Right now the entrance is through the Passion Facade.  When you round the corner and see this compared to the Nativity Facade, it is extremely different.  This side is much more stark and austere.  The figures are sculpted in a very geometric style, it lends itself very well to the feelings of despair that accompany the death of Christ.  These sculptures were not designed by Gaudi but by Josep Maria  Subriachs.  Though Gaudi did leave detailed plans for future architects since he knew he would not live to see the cathedral completed.

Passion Facade.

Walking through the doors to enter the building.

When you enter the Sagrada Familia, the interior can really take your breath away.  It was designed to look like a forest.  The columns branch out like trees and the ceiling is covered in what is designed to look like palm fronds.
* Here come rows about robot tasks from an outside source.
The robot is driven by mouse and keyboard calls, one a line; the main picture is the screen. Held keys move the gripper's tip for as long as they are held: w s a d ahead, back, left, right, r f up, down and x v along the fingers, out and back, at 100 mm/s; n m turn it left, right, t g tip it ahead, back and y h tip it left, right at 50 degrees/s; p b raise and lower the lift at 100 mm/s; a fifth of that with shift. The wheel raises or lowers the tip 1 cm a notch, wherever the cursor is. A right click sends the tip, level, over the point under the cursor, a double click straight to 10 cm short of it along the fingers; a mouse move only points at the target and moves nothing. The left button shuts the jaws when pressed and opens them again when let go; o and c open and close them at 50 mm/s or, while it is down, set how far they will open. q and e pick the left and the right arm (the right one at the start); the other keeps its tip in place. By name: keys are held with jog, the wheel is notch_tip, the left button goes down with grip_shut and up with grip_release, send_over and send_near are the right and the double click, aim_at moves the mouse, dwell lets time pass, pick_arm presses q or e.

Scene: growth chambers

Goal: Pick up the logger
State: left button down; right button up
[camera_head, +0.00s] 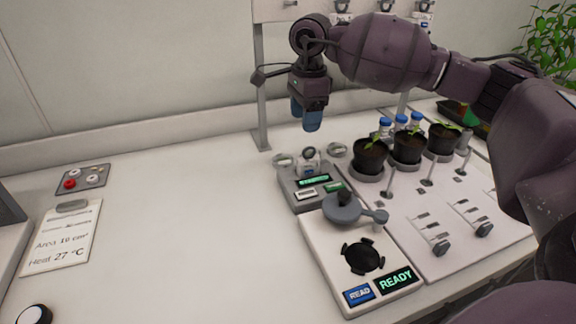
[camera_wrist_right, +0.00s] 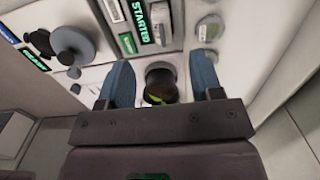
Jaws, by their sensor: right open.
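A small upright rounded piece (camera_head: 308,157) with a dark ring at its top stands at the back of a grey station (camera_head: 301,199) with a lit green display; I take it for the logger, but cannot be sure. The station's display reads STARTED (camera_wrist_right: 143,20) there. My right gripper (camera_head: 309,118) points down above and behind the station, blue fingers apart and empty. My left gripper is not in view.
A white reader (camera_head: 325,243) marked READY stands in front. Potted seedlings (camera_head: 370,157) and blue-capped bottles (camera_head: 400,122) are to the right. A post (camera_head: 260,90) rises behind.

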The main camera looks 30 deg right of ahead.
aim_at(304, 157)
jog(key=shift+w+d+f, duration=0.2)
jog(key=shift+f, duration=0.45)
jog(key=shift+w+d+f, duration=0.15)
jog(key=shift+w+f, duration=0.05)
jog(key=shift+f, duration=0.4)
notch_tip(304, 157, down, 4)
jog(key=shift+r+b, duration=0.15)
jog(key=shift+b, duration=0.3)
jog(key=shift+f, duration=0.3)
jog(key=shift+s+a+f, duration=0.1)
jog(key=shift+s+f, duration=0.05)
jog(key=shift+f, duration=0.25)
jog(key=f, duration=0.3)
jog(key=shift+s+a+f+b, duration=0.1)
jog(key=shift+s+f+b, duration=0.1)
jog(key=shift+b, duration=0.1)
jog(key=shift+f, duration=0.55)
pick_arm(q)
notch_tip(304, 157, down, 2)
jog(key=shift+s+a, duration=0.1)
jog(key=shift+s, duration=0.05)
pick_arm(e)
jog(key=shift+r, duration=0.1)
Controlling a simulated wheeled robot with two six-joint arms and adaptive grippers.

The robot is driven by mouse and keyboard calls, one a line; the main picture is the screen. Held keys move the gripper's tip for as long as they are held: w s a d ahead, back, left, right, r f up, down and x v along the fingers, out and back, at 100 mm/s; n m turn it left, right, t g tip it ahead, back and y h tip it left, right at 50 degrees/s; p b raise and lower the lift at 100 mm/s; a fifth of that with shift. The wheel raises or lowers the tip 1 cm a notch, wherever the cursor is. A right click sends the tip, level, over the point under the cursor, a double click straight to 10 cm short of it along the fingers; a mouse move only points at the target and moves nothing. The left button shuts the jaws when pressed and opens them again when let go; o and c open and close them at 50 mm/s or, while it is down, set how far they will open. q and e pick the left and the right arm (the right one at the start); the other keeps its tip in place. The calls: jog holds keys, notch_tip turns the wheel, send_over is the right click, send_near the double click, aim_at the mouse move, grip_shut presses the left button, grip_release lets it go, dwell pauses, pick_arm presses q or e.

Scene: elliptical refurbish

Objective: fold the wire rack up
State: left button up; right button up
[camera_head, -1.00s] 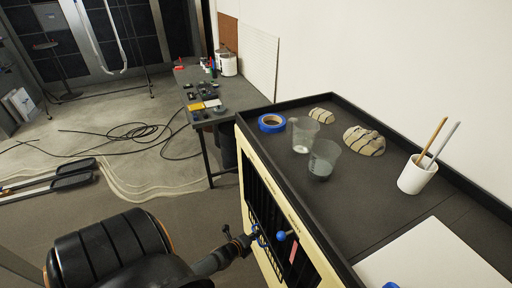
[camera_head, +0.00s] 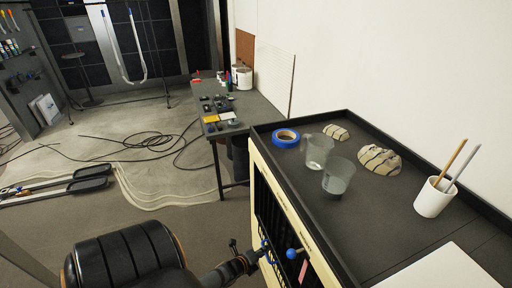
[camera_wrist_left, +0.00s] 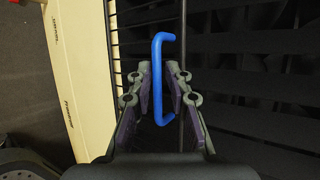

Gaudi was a lover of nature and this is another way you can see his love reflected in his work.  The other really striking part of the interior is the array of colors reflecting through all the stained glass.

Even little girl was amazed the beautiful ceiling and surroundings!

View of the elaborate and gorgeous ceiling.
Light reflecting from the stained glass.
View of three windows, one of which is still incomplete.
View down the nave from what will become the main entrance when the Glory facade is completed.
Loving our time wandering the cathedral.
Forrest of columns.
Another view of the ceiling.

After spending easily over an hour just in the nave the audio guide led us back out to the Nativity facade.  You could spend hours staring at it and examining all the intricate details.  There is a mosaic “tree of life” in the center covered in doves.  Many say this facade looks as if it is melting.

Model of what the completed cathedral will look like.

Turtle carved into the base of a column.
Somebody had a great time on the tour!

The final area we toured was the museum underneath the cathedral.  There were original drawings by Gaudi, views into the workshop, videos about the construction, photos of the cathedral through various stages of construction, etc.  We throughly enjoyed our day at the basilica.  We spent much longer there than we had planned for.  It really is an amazing sight to see and probably my favorite church that I have visited.  Pictures can not do it justice, and it is so different than any other church you will see in Europe.  If you ever go to Barcelona this is definitely a “must!”